Wenn einer wie Kofi Annan das Handtuch wirft, muss die Lage wirklich hoffnungslos sein. Der Friedensnobelpreisträger ist bekannt für seine Engelsgeduld. Dennoch gesteht er ein, an seiner syrischen Mission gescheitert zu sein. Er beklagt, dass seine Vermittlungsversuche behindert wurden - von innerhalb und außerhalb der Vereinten Nationen.

Damit meint er zunächst das Regime von Staatschef Baschar al-Assad. Damaskus hat die Bedingungen des Sechs-Punkte-Plans nicht einen einzigen Tag lang erfüllen wollen. Und die Aufständischen selbst haben ihren Kampf gezielt von den Provinzen in die Großstädte Damaskus und Aleppo verlagert, um dort die Entscheidung zu erzwingen. Das war keine vertrauensbildende Maßnahme, sondern eine Manifestation ihres kriegerischen Willens.

Von den Konfliktparteien sollte im Syrien-Konflikt keiner Einsicht erwarten. Das Szenario ist offener als je zuvor. Die Rebellen haben inzwischen eine wirkliche Chance, Assad zu stürzen und sein Regime zu zerschlagen. Währenddessen hofft der immer stärker isoliert wirkende Herrscher, den Aufstand in Damaskus und Aleppo niederkartätschen zu können.

Die derzeitige Pattsituation am Boden ist aber nicht allein das Ergebnis der Stärke oder Schwäche der Kriegsparteien. Sie wird zunehmend durch Einmischung von außen erwirkt.
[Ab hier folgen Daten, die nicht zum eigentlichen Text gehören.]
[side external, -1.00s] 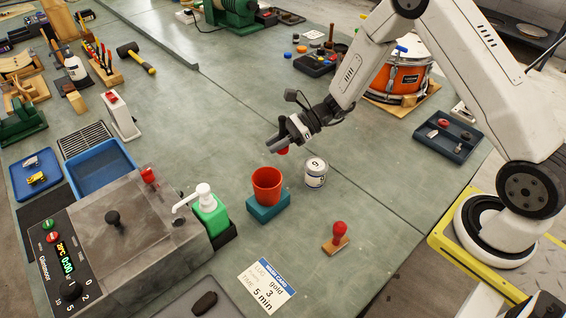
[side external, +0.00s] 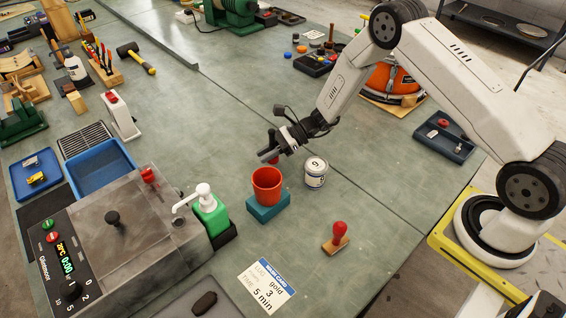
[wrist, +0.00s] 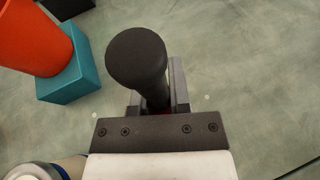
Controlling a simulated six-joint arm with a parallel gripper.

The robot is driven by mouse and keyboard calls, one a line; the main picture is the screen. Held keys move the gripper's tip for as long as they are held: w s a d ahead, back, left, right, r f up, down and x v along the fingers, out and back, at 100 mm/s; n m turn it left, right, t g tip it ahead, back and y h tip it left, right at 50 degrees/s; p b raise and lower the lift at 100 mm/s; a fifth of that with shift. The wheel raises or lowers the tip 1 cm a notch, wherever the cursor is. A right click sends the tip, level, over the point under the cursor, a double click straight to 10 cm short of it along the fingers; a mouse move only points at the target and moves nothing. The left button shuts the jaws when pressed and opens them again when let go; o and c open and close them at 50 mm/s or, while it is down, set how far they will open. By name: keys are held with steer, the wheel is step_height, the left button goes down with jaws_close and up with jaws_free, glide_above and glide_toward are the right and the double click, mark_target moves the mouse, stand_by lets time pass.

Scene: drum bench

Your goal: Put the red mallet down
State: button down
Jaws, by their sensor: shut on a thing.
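My gripper (side external: 270,158) is above the bench behind the red cup. It is shut on the red mallet, of which only a small red part (side external: 275,161) shows at the jaws in the side view. In the wrist view a dark round end (wrist: 136,55) of the held thing sticks out beyond my gripper (wrist: 157,100), with a little red between the jaws. The rest of it is hidden by the jaws. I cannot tell its full shape or its exact height above the bench.
A red cup (side external: 267,185) stands on a teal block (side external: 268,208), close to my gripper. A labelled can (side external: 315,173) stands to their right. A red-knobbed stamp (side external: 339,232) and a white card (side external: 267,285) lie nearer the front. The bench (side external: 215,120) behind my gripper is clear.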

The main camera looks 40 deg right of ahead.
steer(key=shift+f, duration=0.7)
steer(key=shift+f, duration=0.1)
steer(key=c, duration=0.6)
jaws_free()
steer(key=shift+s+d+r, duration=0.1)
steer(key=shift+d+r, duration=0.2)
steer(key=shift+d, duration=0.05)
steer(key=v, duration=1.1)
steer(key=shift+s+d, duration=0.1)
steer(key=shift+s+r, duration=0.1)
Das hat Annan gesehen, auch deshalb hat er den Brocken hingeworfen.

Die Blockadehaltung der Russen und Chinesen im Sicherheitsrat ist immer wieder kritisiert worden - als zynische Realpolitik unter Inkaufnahme von inzwischen mindestens 20.000 toten Syrern. Annan wird allerdings auch nicht ohne Grund an eben jenem Tag seinen Rücktritt verkündet haben, an dem die USA ihre verstärkte Unterstützung der Aufständischen signalisierten - angeblich zwar nicht mit Waffen, aber dafür mit Aufklärung, Kommunikationsmitteln und Geld.

Am Ende ist das Ergebnis das gleiche: Die Rebellen werden gestärkt. Gleichzeitig füllen Moskau und Teheran Assads Bestände an Granaten und Patronen auf. In Syrien wird längst ein klassischer Stellvertreterkrieg geführt.
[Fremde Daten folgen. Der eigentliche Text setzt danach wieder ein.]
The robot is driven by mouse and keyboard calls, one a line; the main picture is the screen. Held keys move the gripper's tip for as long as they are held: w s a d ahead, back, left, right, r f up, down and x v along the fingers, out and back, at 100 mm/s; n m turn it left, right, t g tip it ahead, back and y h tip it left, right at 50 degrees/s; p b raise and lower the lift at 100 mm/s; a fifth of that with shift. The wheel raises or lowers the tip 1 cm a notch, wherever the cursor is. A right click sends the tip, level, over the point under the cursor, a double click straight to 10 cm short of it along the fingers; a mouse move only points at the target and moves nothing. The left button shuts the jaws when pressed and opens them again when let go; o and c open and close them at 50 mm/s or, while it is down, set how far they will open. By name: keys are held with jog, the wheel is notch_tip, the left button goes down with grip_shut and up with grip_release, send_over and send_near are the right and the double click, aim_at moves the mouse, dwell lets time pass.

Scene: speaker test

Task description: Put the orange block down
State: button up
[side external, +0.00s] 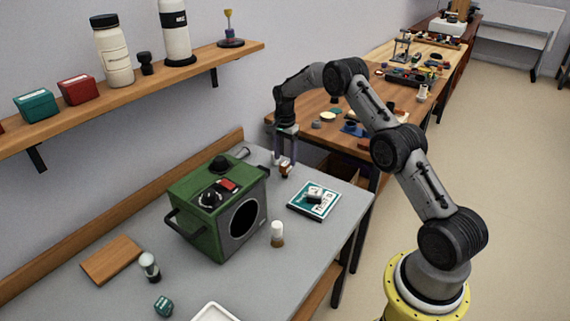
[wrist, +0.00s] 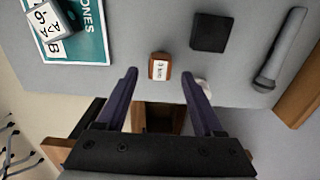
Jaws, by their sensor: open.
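The orange block (wrist: 158,67), small with a white label on its face, sits on the grey table near its far edge in the wrist view. It also shows below my gripper in the side view (side external: 286,170). My gripper (wrist: 160,75) is open, its two dark fingers spread to the left and right of the block with gaps on both sides. In the side view my gripper (side external: 284,158) points down over the far end of the table. Whether the fingertips are level with the block or a little above it is hard to tell.
A green speaker box (side external: 212,208) stands near the table's middle. A teal book (side external: 304,209) bears a white lettered block (wrist: 48,18). A black square (wrist: 211,33) and a grey microphone-like thing (wrist: 281,50) lie near the block. A white-topped bottle (side external: 277,232) stands before the speaker.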

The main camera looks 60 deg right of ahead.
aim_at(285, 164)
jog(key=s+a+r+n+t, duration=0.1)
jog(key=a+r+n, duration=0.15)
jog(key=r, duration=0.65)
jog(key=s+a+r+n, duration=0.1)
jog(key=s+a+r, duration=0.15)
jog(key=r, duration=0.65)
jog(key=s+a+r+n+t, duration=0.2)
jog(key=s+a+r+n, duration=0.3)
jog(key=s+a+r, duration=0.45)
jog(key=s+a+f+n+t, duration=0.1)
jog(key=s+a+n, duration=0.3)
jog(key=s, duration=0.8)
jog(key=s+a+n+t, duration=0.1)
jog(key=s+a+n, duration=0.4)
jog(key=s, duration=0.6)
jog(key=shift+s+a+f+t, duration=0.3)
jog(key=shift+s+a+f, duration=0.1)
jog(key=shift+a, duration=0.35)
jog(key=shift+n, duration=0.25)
So finden inzwischen drei Kriege parallel statt. Zu Beginn stand der Kampf eines Diktators gegen den verarmten Teil seines Volks, das um Freiheit und Würde ringt. Das Familien-Regime tritt die Rechte der Syrer seit vier Jahrzehnten mit Füßen. Das Volk begann deswegen seinen friedlichen Aufstand, der nun zur bewaffneten Rebellion mutiert ist.

Der zweite Krieg wird zwischen Syriens Ethnien und Religionsgruppen geführt. Die Mehrheit der Sunniten - es sind noch lange nicht alle - stehen gegen die staatstragenden Minderheiten der Alawiten, Christen und Schiiten. Viele der Minderheitler aber verlieren das Vertrauen in das Alawiten-Regime als Hüter ihrer Interessen. Doch ein Seitenwechsel garantiert keine Sicherheit.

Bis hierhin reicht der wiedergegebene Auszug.